▶ TASK GOAL
Reproduce each line of the material precisely.

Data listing
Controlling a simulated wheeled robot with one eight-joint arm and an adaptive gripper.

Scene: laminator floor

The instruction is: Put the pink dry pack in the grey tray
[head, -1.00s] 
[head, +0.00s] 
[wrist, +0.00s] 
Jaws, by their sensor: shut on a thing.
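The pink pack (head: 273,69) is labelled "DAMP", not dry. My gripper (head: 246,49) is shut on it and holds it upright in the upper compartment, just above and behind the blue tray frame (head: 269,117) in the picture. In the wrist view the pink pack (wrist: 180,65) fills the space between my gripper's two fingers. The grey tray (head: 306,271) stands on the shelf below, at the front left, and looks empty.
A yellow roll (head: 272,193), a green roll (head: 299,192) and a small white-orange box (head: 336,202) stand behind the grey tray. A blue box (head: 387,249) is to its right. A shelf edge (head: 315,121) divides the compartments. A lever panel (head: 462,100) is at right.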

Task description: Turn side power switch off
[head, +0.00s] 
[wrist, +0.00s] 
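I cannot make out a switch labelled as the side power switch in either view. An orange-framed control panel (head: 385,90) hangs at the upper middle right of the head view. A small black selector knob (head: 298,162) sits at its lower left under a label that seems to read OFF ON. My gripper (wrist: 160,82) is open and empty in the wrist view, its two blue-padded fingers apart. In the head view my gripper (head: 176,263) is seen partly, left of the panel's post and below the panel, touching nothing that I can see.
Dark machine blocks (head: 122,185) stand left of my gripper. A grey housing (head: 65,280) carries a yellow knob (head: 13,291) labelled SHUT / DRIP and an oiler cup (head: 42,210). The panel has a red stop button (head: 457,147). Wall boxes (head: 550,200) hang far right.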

▶ RESULT OF THE EXERCISE
Controlling a simulated wheeled robot with one eight-joint arm and an adaptive gripper.

Scene: laminator floor

The instruction is: Put the pink dry pack in the grey tray
[head, -1.00s] 
[head, +0.00s] 
[wrist, +0.00s] 
Jaws, by their sensor: shut on a thing.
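The pink pack (head: 273,69) is labelled "DAMP", not dry. My gripper (head: 246,49) is shut on it and holds it upright in the upper compartment, just above and behind the blue tray frame (head: 269,117) in the picture. In the wrist view the pink pack (wrist: 180,65) fills the space between my gripper's two fingers. The grey tray (head: 306,271) stands on the shelf below, at the front left, and looks empty.
A yellow roll (head: 272,193), a green roll (head: 299,192) and a small white-orange box (head: 336,202) stand behind the grey tray. A blue box (head: 387,249) is to its right. A shelf edge (head: 315,121) divides the compartments. A lever panel (head: 462,100) is at right.

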Task description: Turn side power switch off
[head, +0.00s] 
[wrist, +0.00s] 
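I cannot make out a switch labelled as the side power switch in either view. An orange-framed control panel (head: 385,90) hangs at the upper middle right of the head view. A small black selector knob (head: 298,162) sits at its lower left under a label that seems to read OFF ON. My gripper (wrist: 160,82) is open and empty in the wrist view, its two blue-padded fingers apart. In the head view my gripper (head: 176,263) is seen partly, left of the panel's post and below the panel, touching nothing that I can see.
Dark machine blocks (head: 122,185) stand left of my gripper. A grey housing (head: 65,280) carries a yellow knob (head: 13,291) labelled SHUT / DRIP and an oiler cup (head: 42,210). The panel has a red stop button (head: 457,147). Wall boxes (head: 550,200) hang far right.

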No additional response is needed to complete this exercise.